_Problem to solve_.
In the listing below, locate the line containing "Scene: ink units" and the line containing "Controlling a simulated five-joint". Output both of them and every line between, exactly as written, and nothing more.
## begin
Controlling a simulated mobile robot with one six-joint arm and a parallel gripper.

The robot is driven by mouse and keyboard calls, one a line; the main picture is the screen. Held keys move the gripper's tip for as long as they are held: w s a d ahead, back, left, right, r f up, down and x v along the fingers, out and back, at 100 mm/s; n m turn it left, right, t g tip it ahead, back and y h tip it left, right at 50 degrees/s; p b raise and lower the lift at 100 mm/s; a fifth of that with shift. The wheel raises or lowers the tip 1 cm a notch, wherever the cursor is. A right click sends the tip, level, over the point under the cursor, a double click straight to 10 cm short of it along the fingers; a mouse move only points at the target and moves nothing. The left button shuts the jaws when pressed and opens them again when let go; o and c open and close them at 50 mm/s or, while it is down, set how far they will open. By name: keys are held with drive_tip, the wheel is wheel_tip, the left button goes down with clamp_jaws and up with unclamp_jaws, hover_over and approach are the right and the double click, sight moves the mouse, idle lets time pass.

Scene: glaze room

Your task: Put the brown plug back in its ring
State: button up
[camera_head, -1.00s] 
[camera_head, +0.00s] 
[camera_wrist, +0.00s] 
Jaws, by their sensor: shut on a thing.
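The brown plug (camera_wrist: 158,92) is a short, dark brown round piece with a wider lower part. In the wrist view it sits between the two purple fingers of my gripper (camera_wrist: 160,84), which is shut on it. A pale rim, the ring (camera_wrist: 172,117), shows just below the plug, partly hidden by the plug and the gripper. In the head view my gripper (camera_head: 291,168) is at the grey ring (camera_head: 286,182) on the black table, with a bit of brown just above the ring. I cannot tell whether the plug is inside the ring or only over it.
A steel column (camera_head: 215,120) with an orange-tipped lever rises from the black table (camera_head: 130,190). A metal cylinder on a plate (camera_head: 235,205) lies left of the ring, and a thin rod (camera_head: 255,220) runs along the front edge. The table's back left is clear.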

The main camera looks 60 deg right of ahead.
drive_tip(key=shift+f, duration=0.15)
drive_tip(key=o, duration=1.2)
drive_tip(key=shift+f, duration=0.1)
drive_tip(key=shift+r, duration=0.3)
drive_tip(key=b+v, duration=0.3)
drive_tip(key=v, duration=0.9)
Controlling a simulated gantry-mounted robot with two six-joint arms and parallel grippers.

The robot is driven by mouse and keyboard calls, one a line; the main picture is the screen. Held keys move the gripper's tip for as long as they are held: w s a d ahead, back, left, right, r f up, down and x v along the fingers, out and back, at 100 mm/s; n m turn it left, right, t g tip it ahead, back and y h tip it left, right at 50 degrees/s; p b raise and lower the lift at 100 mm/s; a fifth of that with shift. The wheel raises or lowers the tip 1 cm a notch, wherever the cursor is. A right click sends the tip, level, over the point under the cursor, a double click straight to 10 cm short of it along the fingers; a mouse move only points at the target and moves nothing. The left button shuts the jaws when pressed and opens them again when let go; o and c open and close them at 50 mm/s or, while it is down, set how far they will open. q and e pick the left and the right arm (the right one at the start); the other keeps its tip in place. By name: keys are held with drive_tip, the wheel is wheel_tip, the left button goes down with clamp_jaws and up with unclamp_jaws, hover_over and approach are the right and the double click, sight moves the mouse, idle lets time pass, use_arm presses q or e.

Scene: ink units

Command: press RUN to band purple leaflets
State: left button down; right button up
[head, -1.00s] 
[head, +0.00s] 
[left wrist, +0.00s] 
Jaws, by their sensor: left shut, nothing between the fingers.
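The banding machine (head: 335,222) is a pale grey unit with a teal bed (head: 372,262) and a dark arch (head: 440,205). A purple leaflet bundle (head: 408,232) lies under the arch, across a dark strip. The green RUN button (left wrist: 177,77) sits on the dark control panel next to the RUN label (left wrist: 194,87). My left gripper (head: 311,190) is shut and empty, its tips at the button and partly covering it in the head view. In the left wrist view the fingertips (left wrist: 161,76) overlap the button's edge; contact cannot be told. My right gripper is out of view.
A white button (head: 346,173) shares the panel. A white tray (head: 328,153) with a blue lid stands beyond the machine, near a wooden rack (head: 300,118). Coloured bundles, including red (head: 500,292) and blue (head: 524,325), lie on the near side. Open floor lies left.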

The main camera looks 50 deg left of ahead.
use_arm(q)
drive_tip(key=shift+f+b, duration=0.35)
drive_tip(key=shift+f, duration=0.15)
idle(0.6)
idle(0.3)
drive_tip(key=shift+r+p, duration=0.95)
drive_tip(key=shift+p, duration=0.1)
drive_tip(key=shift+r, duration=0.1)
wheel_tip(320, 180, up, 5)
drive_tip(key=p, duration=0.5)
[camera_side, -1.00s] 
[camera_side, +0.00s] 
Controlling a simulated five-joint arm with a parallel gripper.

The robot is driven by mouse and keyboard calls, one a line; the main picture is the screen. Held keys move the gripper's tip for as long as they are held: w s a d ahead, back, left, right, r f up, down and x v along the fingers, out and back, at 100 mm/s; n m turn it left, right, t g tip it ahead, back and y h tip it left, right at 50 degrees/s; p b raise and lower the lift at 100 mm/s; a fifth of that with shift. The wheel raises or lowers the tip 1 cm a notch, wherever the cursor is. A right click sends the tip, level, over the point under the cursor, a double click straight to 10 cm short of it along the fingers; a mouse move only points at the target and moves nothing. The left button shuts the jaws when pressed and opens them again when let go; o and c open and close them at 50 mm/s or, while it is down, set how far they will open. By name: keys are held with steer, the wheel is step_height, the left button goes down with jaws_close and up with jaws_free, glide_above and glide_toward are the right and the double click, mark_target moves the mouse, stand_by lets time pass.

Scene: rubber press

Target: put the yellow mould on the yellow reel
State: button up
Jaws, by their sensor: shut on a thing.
## end
_Exercise result_.
Scene: ink units

Command: press RUN to band purple leaflets
State: left button down; right button up
[head, -1.00s] 
[head, +0.00s] 
[left wrist, +0.00s] 
Jaws, by their sensor: left shut, nothing between the fingers.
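The banding machine (head: 335,222) is a pale grey unit with a teal bed (head: 372,262) and a dark arch (head: 440,205). A purple leaflet bundle (head: 408,232) lies under the arch, across a dark strip. The green RUN button (left wrist: 177,77) sits on the dark control panel next to the RUN label (left wrist: 194,87). My left gripper (head: 311,190) is shut and empty, its tips at the button and partly covering it in the head view. In the left wrist view the fingertips (left wrist: 161,76) overlap the button's edge; contact cannot be told. My right gripper is out of view.
A white button (head: 346,173) shares the panel. A white tray (head: 328,153) with a blue lid stands beyond the machine, near a wooden rack (head: 300,118). Coloured bundles, including red (head: 500,292) and blue (head: 524,325), lie on the near side. Open floor lies left.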

The main camera looks 50 deg left of ahead.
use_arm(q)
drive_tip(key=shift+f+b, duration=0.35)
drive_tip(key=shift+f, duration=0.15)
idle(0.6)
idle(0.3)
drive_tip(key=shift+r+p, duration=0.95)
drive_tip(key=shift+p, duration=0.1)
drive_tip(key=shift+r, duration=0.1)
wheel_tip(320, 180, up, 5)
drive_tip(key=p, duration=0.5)
[camera_side, -1.00s] 
[camera_side, +0.00s] 
Controlling a simulated five-joint arm with a parallel gripper.

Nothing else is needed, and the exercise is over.